The important nationalist operas were Boris Godunov (1874) by Modeste Mussorgsky (1839-81) and Prince Igor (1890) by Alexander Borodin (1833-87). Both operas were arranged by Nicolai Rimsky-Korsakov (1844-1908) and were composed on subjects from Russian history. More in the European mainstream were Eugen Onegin (1879) and Pique Dame (1890) by Peter Ilyich Tchaikovsky (1840-93).



Modal cadence from Mussorgsky's Boris


Nationalist Songs


 


  1. In Russia "The Five," including César Cui (1835-1918), Mily Balakirev (1837-1910) and especially Mussorgsky, composed songs in Russian style, including Mussorgsky's Nursery (1872) and Songs and Dances of Death (1875). The songs of Anton Rubinstein (1829-94) and Tchaikovsky were closer in style to German Lieder.
  2. Norway Edvard Grieg (1843-1907) composed songs in German, Danish and Norwegian, including Haugtussa (1896-8), and
  3. in Czechoslovakia were Antonin Dvořák's (1841-1904) Gypsy Songs (1880) and Biblical Songs (1894).

 


 


Instrumental Music


 


 


 


Formal development from 1600-1900

Piano


 

All of Brahms' late piano works were single movements called "Capriccio," "Intermezzo," Rhapsody," etc.
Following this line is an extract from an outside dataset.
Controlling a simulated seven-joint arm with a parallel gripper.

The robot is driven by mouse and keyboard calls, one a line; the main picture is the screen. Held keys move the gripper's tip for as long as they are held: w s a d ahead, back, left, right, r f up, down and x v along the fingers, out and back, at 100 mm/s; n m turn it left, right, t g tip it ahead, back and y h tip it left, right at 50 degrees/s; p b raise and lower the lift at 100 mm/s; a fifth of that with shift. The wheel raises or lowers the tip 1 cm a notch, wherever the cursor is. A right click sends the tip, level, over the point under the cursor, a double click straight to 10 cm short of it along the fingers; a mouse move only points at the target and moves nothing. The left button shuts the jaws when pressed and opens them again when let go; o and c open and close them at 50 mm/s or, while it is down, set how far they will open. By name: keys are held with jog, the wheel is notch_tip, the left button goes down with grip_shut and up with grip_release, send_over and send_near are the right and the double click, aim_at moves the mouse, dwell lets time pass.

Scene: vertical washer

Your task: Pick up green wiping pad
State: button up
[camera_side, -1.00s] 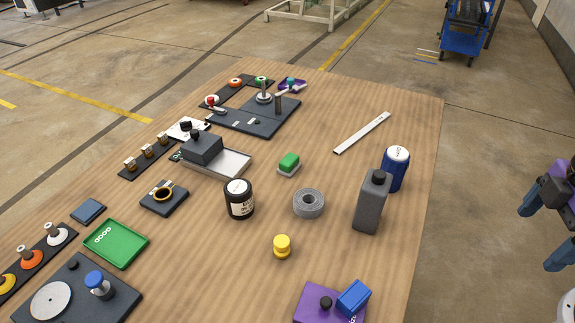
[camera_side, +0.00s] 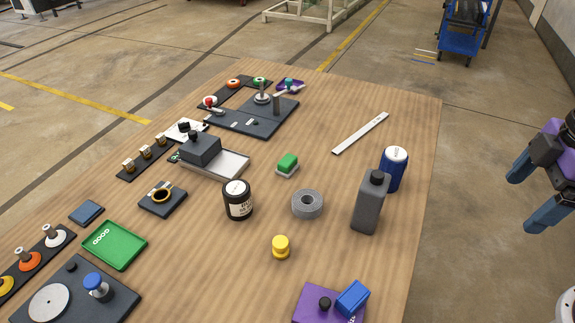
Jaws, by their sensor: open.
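The green wiping pad (camera_side: 288,161) is a small green block on a pale grey base. It lies near the middle of the wooden table, behind the grey tape roll. My gripper (camera_side: 521,204) is at the right edge of the view, off the table's right side. Its two blue fingers are spread apart with nothing between them. It is well away from the pad, with the bottles standing between the two in the picture. Part of the gripper is cut off by the frame edge.
A grey tape roll (camera_side: 307,204), black jar (camera_side: 238,200), grey bottle (camera_side: 370,203) and blue can (camera_side: 394,169) stand around the pad. A dark block on a metal tray (camera_side: 231,163) is to its left. A white strip (camera_side: 361,133) lies behind right. Bare table lies right of the pad.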

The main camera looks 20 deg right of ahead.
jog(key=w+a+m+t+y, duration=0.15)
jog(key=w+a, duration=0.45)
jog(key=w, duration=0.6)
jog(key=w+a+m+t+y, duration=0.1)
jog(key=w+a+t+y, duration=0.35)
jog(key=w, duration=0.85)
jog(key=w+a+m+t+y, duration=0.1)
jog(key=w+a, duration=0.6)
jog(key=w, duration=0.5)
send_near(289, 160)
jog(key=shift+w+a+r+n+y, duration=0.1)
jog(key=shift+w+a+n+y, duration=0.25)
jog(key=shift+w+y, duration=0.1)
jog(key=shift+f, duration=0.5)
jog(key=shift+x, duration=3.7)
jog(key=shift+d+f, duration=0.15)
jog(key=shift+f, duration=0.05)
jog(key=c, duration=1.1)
Character pieces with titles in Norwegian were by Grieg. Mussorgsky's Pictures at an Exhibition (1874) was a set of character pieces with a connecting "Promenade."


 


Chamber Music


 

Brahms' mature works for strings alone or with piano in classic form were the finest examples in the romantic repertoire, including 3 string quartets, 2 viola quintets, 3 violin sonatas, 2 piano trios and a piano quartet. Late works with clarinet were 2 sonatas, a trio and a clarinet quintet.


 

From 1878 Dvořák was under Brahms' influence, including his 8 string quartets and the Dumky Trio (1891). He included folk forms in the inner movements. Franck composed a string quartet, a violin sonata and a piano quintet. Smetana composed an unusual program quartet, From My Life (1876).


 


Concerto


 

Three standards of the modern repertoire were the piano concertos of Grieg, Op. 16 in A minor (1868), Tchaikovsky, No 1 in Bb minor (1875), and Brahms, No. 2 in Bb major (1878-81). There was a new peak of interest in concertos for strings, and the best examples, all in three movements, were the violin concertos of Tchaikovsky (1878) and Brahms (1878), Dvořák's Cello Concerto and the Double Concerto (1887) for violin and cello by Brahms.


 


Symphonic Poem


 

The nationalists preferred the descriptive symphonic poem, as in Mussorgsky's Night on Bare Mountain (1867), Borodin's In Central Asia (1880), Balakirev's Russia (18876) and Smetana's Ma Vlast (1874-79). Saint-Saëns also composed Phaeton (1873) and Danse Macabre (1874).


 


Suite


 

The nationalists also revived the orchestral suite in Grieg's Peer Gynt Suite (1875) and Rimsky-Korsakov's Scheherazade (1888).


 

Brahms returned repeatedly to older forms, reviving the concert overture in Academic Festival Overture (1880) and Tragic Overture (1881) and orchestral variations in Variations on a Theme by Haydn (1873). The form of Brahms' variations maintained the structure of the theme while varying the other aspects and concluded with a long passacaglia adapted from the theme. Tchaikovsky's orchestral piece, The Year 1812 (1880) is called an overture.


 


Symphony


 

Far from following "the music of the future," the successors of Liszt and Wagner composed real symphonies, generally without programs, descriptive titles or cyclic treatment. The symphonies of Brahms No. 1 in C minor (1876), No. 2 in D major (1877), No. 3 in F major (1884) and No. 4 in E minor (1885), were classical in form and motivic development and romantic in harmonic idiom and orchestration. He altered the classic form only in the third movement which was generally slower than a true scherzo and in the Finale to No. 4 where he used a chaconne bass. Brahms was noted for his use of counterpoint and rhythmic subtlety.


 

Bruckner composed nine symphonies from 1866 to his death in 1896, all with log first and last movements in loose sonata-allegro form with three themes and important scherzos, often with Ländler trios. He was noted for heavy, Wagnerian orchestration and a preference for minor keys.


 

Tchaikovsky's important late symphonies were also in minor keys: No. 4 in F minor (1877), No. 5 in E minor (1888) and No. 6 "Pathétique" in B minor (1893). His strongest features were melody and rhythm. Franck's symphony in D minor (1888) was cyclical but without a program. Dvořák's most important symphony was No. 9, "From the New World" (1893).


 


Ballet


 

Tchaikovsky's strengths in rhythm and melody made him perfectly suited to the ballet, which became once again an important medium in Swan Lake (1876), Sleeping Beauty (1890) and Nutcracker (1892).